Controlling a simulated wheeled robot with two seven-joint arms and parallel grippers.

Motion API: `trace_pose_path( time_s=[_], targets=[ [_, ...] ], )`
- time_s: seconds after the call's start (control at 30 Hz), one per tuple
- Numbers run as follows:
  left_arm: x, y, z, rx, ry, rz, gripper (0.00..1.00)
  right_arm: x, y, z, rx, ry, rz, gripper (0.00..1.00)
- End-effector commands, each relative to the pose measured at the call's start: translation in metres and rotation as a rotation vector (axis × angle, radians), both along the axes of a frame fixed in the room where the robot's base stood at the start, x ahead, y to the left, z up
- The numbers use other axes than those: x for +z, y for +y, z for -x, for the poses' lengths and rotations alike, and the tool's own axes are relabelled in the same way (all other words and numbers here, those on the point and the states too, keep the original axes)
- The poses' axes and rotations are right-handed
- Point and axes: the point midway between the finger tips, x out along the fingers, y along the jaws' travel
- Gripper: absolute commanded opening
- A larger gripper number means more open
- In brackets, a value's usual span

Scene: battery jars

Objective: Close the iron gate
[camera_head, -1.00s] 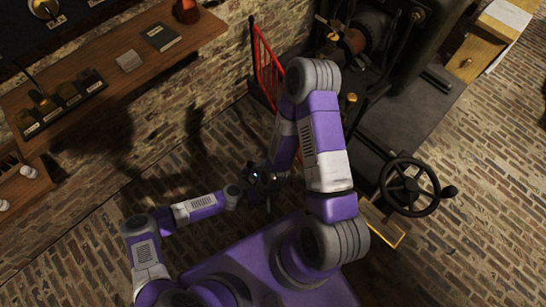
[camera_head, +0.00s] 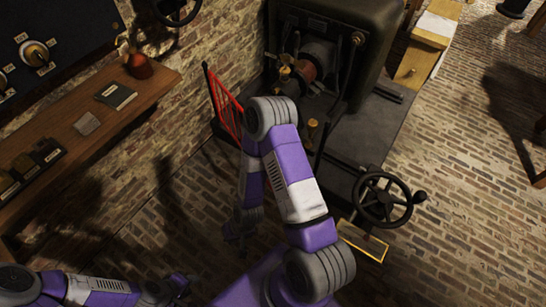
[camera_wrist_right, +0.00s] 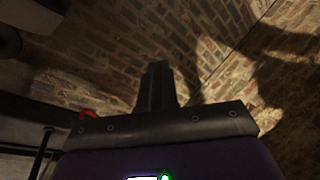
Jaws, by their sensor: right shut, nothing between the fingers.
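The iron gate (camera_head: 224,104) is a red barred panel. It stands upright in the head view, left of the dark machine and near the brick wall; its lower right part is hidden behind my right arm. My right gripper (camera_head: 238,238) hangs below my right forearm, apart from the gate and nearer to my base. In the right wrist view its fingers (camera_wrist_right: 156,86) are shut together with nothing between them. A small red piece shows at the left there, partly hidden. My left gripper (camera_head: 182,288) is low in the head view, dark and small, far from the gate.
The dark machine (camera_head: 350,120) stands right of the gate, with a black handwheel (camera_head: 385,200) at its front. A wooden shelf (camera_head: 150,92) with a book (camera_head: 116,96) runs along the wall at left. Brick floor (camera_head: 150,235) is clear between shelf and machine.

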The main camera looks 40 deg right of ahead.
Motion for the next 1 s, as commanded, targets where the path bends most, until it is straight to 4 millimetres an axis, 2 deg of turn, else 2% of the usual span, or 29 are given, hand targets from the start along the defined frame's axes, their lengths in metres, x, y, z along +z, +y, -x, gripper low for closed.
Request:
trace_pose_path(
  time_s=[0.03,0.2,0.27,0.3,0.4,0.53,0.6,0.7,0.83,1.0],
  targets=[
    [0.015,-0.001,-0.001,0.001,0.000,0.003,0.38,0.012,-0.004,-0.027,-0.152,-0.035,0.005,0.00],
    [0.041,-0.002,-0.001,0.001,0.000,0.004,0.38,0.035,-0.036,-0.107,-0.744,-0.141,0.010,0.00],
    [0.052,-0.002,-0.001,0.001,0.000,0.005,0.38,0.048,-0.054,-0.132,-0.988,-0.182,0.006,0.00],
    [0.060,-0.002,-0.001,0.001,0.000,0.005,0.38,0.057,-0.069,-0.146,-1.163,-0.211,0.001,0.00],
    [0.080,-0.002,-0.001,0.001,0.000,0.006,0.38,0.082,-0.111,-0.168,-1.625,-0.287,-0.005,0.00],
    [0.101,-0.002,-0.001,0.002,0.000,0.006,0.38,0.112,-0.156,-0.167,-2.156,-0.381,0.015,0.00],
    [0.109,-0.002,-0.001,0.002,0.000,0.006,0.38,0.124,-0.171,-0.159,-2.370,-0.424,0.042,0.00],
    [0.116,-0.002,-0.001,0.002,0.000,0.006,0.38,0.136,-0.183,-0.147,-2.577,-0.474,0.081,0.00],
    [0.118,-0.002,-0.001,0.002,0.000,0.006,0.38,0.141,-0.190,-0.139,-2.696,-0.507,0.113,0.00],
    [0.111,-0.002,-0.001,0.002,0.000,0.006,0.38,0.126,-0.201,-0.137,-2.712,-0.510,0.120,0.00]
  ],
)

┄┄┄┄┄┄

## WHAT YOU WILL DO
Pull out all lines containing "robot".

## EXERCISE SOLUTION
Controlling a simulated wheeled robot with two seven-joint arms and parallel grippers.
- End-effector commands, each relative to the pose measured at the call's start: translation in metres and rotation as a rotation vector (axis × angle, radians), both along the axes of a frame fixed in the room where the robot's base stood at the start, x ahead, y to the left, z up

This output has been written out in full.